[DATA TO USE start]

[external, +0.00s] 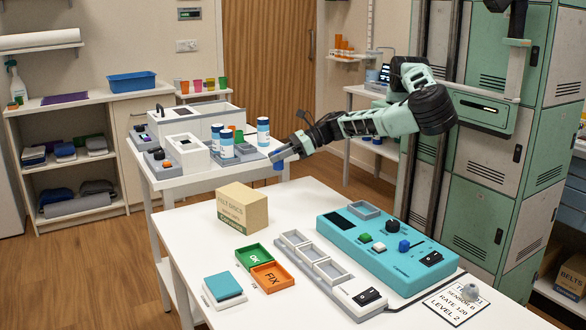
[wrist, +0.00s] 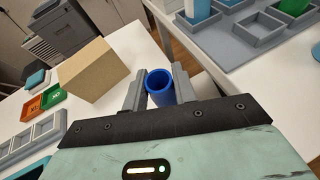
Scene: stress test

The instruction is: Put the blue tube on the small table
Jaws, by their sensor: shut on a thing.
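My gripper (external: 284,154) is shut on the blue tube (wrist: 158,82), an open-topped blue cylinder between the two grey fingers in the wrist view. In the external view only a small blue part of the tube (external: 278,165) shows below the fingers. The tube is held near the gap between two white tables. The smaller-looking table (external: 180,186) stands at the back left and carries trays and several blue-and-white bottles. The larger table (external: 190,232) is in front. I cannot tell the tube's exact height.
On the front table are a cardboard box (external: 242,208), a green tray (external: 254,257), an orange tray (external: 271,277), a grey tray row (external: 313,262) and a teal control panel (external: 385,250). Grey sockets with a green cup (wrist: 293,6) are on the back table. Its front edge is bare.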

[DATA TO USE end]
[DATA TO USE start]

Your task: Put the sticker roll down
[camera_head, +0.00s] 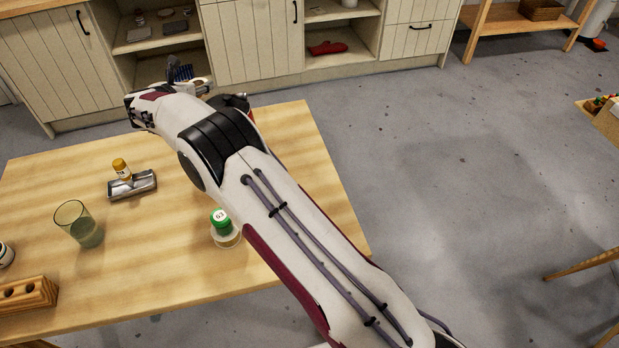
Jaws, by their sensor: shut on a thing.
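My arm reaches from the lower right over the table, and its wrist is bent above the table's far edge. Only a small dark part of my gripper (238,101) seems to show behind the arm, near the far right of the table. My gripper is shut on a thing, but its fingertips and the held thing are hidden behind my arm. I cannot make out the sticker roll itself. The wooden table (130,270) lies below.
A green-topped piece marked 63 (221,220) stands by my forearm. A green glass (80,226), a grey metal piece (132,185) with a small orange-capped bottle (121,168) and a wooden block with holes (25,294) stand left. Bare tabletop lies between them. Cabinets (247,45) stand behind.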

[DATA TO USE end]

▶ _DIRECTIVE_:
Pick out the part that begins with the line containing "[wrist, +0.00s]" and finishes with the line containing "The instruction is: Put", both included. Restate it exactly, without images.

▶ _ANSWER TO THE TASK_:
[wrist, +0.00s] 
Scene: stress test

The instruction is: Put the blue tube on the small table

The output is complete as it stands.